Data shown start

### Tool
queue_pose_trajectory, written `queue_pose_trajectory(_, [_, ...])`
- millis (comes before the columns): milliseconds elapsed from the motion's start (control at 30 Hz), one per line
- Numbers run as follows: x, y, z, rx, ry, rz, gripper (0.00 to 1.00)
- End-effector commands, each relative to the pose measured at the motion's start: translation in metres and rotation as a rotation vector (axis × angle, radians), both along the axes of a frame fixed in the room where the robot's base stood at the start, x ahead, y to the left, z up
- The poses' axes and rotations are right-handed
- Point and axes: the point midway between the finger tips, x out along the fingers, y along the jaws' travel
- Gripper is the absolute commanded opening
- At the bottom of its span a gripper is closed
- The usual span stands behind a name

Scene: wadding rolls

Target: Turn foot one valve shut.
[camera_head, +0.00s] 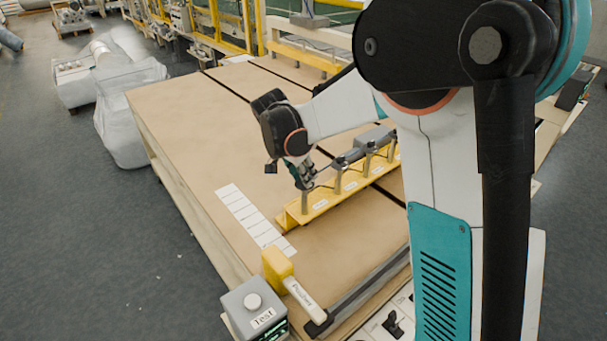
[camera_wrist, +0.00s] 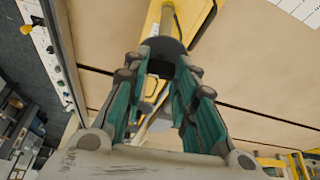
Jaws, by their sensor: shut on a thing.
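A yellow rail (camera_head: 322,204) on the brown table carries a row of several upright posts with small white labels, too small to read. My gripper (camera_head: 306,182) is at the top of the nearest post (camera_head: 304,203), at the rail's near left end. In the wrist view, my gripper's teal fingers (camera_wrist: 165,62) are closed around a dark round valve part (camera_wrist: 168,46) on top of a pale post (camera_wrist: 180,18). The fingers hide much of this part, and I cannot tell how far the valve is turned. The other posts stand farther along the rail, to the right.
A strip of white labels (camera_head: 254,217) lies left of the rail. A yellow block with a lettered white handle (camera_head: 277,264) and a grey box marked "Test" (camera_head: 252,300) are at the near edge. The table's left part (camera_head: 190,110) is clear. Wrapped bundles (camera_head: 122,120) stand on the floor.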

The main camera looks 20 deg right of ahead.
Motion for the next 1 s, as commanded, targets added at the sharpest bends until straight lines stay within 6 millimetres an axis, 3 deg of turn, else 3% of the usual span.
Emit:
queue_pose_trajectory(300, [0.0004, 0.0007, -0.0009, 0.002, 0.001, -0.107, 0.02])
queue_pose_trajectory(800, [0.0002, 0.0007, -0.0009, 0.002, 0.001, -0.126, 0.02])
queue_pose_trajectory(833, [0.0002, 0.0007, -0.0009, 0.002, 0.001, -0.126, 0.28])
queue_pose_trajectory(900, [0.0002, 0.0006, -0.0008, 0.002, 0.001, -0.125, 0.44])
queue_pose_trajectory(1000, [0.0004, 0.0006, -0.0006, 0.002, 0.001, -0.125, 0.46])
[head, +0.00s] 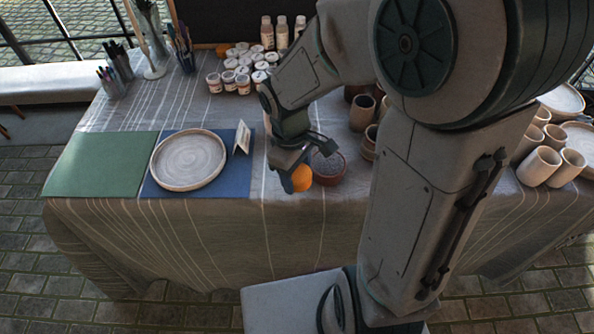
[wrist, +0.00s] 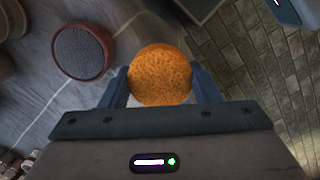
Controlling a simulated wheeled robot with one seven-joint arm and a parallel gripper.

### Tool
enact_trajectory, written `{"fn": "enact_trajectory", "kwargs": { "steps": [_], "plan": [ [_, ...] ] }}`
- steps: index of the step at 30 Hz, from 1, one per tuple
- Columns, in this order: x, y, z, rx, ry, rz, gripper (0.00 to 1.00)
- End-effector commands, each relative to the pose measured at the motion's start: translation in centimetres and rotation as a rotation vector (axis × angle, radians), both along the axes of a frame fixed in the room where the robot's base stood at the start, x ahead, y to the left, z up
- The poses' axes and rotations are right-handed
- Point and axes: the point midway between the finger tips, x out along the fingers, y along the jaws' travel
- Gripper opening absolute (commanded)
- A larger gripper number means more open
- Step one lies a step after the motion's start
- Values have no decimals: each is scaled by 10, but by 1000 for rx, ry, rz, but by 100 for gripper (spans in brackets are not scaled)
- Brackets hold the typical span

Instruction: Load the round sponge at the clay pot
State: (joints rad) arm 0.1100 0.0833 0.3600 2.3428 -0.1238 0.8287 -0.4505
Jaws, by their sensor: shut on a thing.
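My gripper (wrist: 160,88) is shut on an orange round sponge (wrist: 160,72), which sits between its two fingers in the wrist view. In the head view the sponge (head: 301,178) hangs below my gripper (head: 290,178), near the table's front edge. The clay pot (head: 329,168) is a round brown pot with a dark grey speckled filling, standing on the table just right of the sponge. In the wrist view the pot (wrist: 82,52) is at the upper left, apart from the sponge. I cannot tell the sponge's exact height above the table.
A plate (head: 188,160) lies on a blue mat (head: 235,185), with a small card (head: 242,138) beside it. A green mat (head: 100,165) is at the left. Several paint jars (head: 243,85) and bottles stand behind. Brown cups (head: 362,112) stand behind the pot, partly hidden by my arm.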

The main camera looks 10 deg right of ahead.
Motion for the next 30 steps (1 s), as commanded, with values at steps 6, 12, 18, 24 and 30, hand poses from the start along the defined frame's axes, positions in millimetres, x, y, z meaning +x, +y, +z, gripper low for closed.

Data shown end

▶ **Given exercise**
Identify all lines where the word "millimetres" shows up. Copy them.

▶ **Written solution**
Motion for the next 1 s, as commanded, targets added at the sharpest bends until straight lines stay within 6 millimetres an axis, 3 deg of turn, else 3% of the usual span.
Motion for the next 30 steps (1 s), as commanded, with values at steps 6, 12, 18, 24 and 30, hand poses from the start along the defined frame's axes, positions in millimetres, x, y, z meaning +x, +y, +z, gripper low for closed.

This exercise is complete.